Problem description
Every line of the material below must be repeated exactly.
■ ■ ■
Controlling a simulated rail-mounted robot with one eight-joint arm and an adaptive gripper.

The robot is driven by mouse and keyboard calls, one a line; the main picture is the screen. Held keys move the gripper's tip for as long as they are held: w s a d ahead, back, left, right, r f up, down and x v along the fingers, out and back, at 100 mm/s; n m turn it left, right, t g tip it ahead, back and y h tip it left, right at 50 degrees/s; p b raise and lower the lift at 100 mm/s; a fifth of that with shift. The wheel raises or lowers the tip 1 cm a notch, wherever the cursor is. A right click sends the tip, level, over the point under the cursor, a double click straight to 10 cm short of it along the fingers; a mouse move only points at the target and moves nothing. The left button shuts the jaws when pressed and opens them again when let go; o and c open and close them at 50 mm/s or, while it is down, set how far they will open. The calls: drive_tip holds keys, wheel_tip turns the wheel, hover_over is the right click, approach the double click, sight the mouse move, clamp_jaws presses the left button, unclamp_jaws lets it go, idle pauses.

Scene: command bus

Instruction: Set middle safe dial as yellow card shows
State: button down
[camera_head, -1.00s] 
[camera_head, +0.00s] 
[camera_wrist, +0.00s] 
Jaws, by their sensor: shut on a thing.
■ ■ ■
Task answer
Controlling a simulated rail-mounted robot with one eight-joint arm and an adaptive gripper.

The robot is driven by mouse and keyboard calls, one a line; the main picture is the screen. Held keys move the gripper's tip for as long as they are held: w s a d ahead, back, left, right, r f up, down and x v along the fingers, out and back, at 100 mm/s; n m turn it left, right, t g tip it ahead, back and y h tip it left, right at 50 degrees/s; p b raise and lower the lift at 100 mm/s; a fifth of that with shift. The wheel raises or lowers the tip 1 cm a notch, wherever the cursor is. A right click sends the tip, level, over the point under the cursor, a double click straight to 10 cm short of it along the fingers; a mouse move only points at the target and moves nothing. The left button shuts the jaws when pressed and opens them again when let go; o and c open and close them at 50 mm/s or, while it is down, set how far they will open. The calls: drive_tip holds keys, wheel_tip turns the wheel, hover_over is the right click, approach the double click, sight the mouse move, clamp_jaws presses the left button, unclamp_jaws lets it go, idle pauses.

Scene: command bus

Instruction: Set middle safe dial as yellow card shows
State: button down
[camera_head, -1.00s] 
[camera_head, +0.00s] 
[camera_wrist, +0.00s] 
Jaws, by their sensor: shut on a thing.

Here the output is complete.